#### WORK REQUIRED
From the entries below, pull out each line where "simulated" appears.
--- SOURCE DATA ---
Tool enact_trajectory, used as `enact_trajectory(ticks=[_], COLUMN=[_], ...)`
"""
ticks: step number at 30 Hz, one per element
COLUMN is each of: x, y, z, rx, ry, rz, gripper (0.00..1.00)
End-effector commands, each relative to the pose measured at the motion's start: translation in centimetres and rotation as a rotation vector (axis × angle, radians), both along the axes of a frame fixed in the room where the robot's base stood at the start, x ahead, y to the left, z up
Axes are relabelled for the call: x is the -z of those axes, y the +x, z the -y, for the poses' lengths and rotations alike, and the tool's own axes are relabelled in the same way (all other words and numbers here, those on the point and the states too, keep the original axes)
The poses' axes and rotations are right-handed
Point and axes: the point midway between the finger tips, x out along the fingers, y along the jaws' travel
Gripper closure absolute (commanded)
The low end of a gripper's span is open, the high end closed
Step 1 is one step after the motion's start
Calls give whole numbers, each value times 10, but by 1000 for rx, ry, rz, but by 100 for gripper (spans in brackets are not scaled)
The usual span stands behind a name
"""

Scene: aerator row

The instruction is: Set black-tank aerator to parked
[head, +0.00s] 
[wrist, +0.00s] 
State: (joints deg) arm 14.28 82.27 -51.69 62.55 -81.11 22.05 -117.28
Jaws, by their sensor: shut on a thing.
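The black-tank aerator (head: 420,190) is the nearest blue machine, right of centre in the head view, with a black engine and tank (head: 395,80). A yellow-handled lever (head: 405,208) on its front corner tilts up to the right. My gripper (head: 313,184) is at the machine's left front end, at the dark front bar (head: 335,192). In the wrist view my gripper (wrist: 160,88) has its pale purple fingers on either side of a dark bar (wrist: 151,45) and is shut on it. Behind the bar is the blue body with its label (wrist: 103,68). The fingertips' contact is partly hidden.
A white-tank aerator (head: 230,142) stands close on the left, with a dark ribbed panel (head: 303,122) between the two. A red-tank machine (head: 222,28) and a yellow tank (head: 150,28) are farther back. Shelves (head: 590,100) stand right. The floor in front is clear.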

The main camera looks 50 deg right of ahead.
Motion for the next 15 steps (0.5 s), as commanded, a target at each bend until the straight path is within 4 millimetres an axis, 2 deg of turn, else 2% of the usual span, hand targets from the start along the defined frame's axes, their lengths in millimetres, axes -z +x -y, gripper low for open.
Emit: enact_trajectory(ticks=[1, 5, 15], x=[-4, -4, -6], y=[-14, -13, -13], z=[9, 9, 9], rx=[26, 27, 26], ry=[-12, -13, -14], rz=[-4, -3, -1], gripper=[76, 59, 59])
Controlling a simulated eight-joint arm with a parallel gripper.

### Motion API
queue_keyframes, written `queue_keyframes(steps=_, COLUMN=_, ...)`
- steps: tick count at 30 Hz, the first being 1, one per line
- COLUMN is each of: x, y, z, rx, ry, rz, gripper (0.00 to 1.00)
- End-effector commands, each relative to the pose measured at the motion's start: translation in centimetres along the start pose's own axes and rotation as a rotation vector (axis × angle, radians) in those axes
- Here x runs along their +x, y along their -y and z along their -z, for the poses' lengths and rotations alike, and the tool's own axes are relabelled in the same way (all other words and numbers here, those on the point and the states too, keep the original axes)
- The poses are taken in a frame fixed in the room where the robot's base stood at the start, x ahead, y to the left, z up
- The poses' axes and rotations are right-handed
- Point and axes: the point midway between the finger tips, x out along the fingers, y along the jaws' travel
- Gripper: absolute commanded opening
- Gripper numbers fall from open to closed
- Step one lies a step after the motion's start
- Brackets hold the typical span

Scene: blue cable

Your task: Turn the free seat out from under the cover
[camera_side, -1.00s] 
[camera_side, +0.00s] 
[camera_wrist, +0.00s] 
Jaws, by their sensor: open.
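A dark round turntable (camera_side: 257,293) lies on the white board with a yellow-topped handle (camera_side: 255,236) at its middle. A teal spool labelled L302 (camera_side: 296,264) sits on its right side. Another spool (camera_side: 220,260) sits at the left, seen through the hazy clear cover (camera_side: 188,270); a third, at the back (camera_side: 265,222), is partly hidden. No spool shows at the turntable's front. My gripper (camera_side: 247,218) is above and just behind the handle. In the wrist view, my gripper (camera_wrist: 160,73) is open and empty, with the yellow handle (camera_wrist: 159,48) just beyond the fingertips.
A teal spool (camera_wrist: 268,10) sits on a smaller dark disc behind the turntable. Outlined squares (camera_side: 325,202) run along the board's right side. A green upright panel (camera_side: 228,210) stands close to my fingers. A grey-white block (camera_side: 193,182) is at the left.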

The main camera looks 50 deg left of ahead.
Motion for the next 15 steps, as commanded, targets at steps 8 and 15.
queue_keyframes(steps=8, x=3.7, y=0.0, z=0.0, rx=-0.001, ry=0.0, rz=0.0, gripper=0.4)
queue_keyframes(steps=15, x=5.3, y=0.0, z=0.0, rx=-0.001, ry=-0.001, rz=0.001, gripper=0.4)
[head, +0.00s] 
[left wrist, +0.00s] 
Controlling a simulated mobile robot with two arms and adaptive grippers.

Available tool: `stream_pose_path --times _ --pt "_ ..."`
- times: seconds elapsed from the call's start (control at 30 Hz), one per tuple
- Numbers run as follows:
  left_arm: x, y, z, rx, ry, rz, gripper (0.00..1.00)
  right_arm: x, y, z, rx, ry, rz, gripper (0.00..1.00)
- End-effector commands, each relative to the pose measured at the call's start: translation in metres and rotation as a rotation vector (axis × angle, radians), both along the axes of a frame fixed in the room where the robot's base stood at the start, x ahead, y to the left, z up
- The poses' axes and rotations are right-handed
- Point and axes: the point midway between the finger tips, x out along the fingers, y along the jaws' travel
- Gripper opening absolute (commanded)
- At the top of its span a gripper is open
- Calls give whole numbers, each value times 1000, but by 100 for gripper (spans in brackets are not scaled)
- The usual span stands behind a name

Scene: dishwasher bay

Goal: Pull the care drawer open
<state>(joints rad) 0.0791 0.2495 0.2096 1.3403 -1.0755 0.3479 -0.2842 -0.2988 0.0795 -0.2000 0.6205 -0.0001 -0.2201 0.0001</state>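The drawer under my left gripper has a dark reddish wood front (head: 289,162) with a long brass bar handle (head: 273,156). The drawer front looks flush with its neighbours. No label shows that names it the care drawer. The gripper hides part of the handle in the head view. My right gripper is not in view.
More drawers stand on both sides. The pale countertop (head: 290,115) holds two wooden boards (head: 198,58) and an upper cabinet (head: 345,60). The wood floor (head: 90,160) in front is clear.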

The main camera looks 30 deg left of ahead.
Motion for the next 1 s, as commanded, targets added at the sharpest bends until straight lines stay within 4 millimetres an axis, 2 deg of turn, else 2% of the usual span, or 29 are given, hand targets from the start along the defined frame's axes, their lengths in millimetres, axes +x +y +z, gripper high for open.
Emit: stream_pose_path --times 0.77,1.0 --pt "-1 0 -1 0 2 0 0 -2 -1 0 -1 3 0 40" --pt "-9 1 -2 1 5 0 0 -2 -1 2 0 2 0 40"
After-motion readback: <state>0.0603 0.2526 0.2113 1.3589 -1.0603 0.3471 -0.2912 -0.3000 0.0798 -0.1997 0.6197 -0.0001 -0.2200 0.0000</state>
---
#### FINISHED TASK
Controlling a simulated eight-joint arm with a parallel gripper.
Controlling a simulated mobile robot with two arms and adaptive grippers.

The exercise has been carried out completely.